We pursue no hierarchic structure and display different characters of different cultural origin side by side. It demonstrates our aim to give cultural diverse people the same voice on purpose. It is a logical step for us in questioning the relevance and importance of equal status when talking about transcultural models and how to translate such thoughts into an artistic expression.
While producing a challenging work, our main objective is to create a positively touching experience for ensemble and audience alike.
In recent years we have spent a great deal in developing new ways of approaching the audience. Over the years we gradually began to draw on theatrical and performative techniques, as well as using voice and language(s) through a practice, started in recent years as ‘Existence Theatre’. AIRs, interventions in public space and Festival commissions all led to the development of something more specific. Interested in cultural diversity, we started to work with temporary ensembles (often people who encounter to work with performance for the first time in their life) and performed self-written texts in different languages. During a residency at PICA 2015 we took a deeper interest in questioning the line of theatrical illusion and reality. After that we continued to develop our practice overseas.

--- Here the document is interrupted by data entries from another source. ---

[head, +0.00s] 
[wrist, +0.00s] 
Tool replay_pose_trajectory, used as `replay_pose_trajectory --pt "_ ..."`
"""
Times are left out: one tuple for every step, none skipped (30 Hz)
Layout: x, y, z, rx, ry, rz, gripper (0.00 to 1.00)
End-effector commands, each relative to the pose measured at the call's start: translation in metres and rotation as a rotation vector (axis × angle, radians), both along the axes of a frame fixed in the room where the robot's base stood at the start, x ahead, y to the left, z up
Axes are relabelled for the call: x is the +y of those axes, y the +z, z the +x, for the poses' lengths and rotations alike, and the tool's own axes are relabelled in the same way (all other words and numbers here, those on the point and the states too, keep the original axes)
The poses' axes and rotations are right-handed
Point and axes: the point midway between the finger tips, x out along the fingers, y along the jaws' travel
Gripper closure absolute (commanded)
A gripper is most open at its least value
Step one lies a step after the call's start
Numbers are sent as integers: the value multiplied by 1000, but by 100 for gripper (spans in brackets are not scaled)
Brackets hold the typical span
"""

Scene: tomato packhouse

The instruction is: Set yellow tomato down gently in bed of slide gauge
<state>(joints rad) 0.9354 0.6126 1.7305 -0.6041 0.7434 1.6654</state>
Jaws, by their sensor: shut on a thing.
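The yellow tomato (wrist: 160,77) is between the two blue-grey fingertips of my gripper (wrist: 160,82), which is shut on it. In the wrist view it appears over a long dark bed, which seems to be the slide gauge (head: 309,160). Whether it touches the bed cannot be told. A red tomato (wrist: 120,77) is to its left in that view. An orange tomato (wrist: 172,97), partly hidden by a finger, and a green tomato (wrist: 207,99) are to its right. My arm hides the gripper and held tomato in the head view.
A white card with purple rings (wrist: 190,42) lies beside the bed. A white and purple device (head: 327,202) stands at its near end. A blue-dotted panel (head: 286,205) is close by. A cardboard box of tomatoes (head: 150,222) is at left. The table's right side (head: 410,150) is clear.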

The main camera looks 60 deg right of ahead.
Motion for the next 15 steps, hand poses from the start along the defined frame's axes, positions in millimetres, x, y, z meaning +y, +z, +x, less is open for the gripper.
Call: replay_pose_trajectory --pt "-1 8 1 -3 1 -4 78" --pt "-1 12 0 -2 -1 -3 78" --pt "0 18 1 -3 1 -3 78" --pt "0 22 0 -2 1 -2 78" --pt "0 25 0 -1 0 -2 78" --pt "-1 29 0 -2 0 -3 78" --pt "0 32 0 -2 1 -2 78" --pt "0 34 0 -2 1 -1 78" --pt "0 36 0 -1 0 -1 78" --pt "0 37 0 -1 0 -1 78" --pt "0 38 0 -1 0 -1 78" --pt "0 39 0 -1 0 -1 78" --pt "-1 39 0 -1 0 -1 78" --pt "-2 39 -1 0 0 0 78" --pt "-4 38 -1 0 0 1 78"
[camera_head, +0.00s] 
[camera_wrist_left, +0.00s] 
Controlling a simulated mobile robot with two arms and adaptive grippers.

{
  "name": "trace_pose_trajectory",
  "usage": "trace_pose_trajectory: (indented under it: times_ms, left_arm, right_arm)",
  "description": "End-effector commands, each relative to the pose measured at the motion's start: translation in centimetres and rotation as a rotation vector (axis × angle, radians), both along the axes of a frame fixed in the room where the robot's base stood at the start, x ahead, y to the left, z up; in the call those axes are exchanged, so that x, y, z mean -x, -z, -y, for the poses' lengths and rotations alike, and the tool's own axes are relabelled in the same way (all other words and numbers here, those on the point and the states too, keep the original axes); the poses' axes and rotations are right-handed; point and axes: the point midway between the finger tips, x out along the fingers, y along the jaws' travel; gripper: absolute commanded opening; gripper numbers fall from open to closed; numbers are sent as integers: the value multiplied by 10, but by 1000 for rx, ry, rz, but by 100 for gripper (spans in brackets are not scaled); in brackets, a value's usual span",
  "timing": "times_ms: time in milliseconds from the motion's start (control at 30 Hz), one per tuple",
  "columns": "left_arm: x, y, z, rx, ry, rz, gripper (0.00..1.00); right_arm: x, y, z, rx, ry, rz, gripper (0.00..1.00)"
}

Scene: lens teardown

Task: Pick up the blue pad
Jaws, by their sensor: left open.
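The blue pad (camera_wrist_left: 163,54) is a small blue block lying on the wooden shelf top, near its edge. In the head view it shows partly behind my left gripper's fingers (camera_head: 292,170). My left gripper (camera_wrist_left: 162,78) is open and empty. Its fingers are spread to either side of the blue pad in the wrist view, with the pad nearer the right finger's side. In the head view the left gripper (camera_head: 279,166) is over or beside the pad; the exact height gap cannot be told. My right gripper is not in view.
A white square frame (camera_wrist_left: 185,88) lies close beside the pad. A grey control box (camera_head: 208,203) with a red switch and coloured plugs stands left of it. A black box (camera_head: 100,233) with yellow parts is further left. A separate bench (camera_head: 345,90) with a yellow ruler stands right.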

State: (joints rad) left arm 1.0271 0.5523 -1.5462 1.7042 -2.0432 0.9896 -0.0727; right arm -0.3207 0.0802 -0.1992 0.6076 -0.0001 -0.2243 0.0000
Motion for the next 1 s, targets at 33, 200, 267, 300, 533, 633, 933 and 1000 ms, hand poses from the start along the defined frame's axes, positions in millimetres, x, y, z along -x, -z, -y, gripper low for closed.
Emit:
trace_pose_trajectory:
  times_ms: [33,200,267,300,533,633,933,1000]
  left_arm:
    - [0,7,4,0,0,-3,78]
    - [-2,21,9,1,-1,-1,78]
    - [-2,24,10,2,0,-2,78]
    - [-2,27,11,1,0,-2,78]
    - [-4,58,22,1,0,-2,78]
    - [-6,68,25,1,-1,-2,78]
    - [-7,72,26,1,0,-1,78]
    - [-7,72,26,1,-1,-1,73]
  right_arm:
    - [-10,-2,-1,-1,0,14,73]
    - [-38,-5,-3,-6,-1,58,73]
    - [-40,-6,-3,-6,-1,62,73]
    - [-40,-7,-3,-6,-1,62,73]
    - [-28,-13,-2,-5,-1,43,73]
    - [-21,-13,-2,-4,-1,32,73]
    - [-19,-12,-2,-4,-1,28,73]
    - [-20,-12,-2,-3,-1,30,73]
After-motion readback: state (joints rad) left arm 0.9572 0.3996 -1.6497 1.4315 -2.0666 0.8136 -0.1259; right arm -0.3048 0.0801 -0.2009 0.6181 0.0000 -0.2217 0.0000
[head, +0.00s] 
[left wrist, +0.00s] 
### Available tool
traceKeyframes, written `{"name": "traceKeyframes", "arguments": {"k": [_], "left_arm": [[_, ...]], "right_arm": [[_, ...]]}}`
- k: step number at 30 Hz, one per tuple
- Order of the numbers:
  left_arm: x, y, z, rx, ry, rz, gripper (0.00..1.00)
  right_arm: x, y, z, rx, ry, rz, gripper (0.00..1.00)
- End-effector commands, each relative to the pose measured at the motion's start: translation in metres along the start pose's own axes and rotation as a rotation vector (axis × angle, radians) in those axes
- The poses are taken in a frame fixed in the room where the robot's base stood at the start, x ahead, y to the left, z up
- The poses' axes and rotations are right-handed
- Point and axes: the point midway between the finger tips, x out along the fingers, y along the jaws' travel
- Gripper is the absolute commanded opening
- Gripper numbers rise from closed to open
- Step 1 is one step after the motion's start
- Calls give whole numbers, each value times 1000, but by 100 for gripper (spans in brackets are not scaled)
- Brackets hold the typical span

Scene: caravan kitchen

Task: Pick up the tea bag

With THREE SECRETS we are going to face existing and new audiences in WA. We take the concept of immersive theatre into account, but really create individual, performative situations. Our audience encounters different characters, who put their feelings and emotions on display. We use the media of performance art to overstep the blurring line between the pretended and the real (in challenging but positive ways), and draw on theatrical elements as well. What we want to accomplish is to leave audience members deeply touched of raised issues and encouraged to talk to others and us (the artists behind the work) about what they saw, heard, experienced and how they felt.